Workers Hammer No. 238

Spring 2017


In memory of Martha Phillips 1948-1992

The following remarks were delivered by Jon Bride, member of the International Executive Committee of the International Communist League, at a 12 February meeting in the US. This article is reprinted from Workers Vanguard no 1106, 24 February.

Twenty-five years ago, our comrade Martha Phillips was murdered in Moscow. She died in the front lines of the fight against counterrevolution in the Soviet Union. The ICL waged an international campaign to press for an investigation into this heinous crime, but it remains unsolved.

Russia was the birthplace of the communist programme. Martha understood that Soviet Russia belonged to the workers of the whole world and that we were coming home to defend the gains of the October Revolution. For Trotskyists the USSR had never been a foreign country, and we can say truly that Martha died in her homeland.

Before joining our tendency, Martha had been a member of the American SWP [Socialist Workers Party]. There she took on the “pint-sized Kautskyites”, as she called them, who were seeking to build a “peaceful, legal” anti-Vietnam War movement. This was a gigantic popular front with liberal Democrats, whose purpose was to prevent a defeat for US imperialism. Martha was won to Spartacism and fought for “Military Victory to the NLF” [National Liberation Front] and “All Indochina Must Go Communist!” She died in Moscow fighting for the same revolutionary internationalist programme she defended against the renegades in the SWP who had reconciled themselves with their own bourgeoisie.

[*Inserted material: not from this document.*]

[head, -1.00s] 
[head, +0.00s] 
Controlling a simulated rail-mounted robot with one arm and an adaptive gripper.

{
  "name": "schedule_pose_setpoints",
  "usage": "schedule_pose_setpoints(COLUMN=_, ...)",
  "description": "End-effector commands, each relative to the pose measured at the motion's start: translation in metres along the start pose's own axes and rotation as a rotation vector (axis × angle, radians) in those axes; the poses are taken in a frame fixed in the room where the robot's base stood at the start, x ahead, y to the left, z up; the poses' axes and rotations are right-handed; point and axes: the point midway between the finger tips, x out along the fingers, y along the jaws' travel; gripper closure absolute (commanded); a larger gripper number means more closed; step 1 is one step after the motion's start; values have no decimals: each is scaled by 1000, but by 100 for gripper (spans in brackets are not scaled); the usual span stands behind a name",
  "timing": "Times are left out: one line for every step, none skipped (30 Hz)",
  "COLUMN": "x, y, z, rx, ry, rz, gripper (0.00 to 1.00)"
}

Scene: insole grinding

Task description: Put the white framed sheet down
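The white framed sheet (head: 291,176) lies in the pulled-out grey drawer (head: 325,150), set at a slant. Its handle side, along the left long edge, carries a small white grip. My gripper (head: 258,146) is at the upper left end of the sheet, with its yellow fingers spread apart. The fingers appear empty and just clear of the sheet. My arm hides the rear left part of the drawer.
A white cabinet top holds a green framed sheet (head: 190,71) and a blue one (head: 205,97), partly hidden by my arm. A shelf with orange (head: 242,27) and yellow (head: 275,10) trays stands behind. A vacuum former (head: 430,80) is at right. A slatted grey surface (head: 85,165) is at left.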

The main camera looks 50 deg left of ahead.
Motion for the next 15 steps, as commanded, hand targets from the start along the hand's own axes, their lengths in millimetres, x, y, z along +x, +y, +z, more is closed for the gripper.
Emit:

Martha did not have an easy life. She had a handicapped child. In midlife, she began a serious study of the Russian language. Later, she got a job teaching in a Soviet school. Her Soviet friends were astounded that any foreigner would live like that. She could have found an easier way to survive, but Martha wanted to get a better sense of how Soviet working people lived.

Martha was the leader and principal spokesman of the ICL group in Moscow. This job was not made easier for her, as a Jewish woman communist, in a period when anti-Jewish bigotry and backward social attitudes were proliferating in the final days of the Soviet Union. She was one of several outstanding women leaders in the ICL; her interview with Soviet women in Women and Revolution [no 40, Winter 1991-92] is testimony to Martha’s conviction that a Leninist party must be a tribune of the people.

Trotsky once said that all genuine revolutionaries live for the future; that is, they refuse to sacrifice principle for temporary expedient. Martha refused to allow herself to be daunted by the temporary setbacks of today or yesterday. When asked by skeptics how many members we had, she always replied: “A few less than Lenin had at the time of Zimmerwald.” She often made the point that at the time of the February Revolution, the Mensheviks had larger numbers, more writers, etc. But Lenin had a hard cadre trained in a revolutionary programme. That is what made the difference. For her entire political life, Martha was a party person from head to toe, understanding that it was the subjective element that was indispensable to proletarian victory.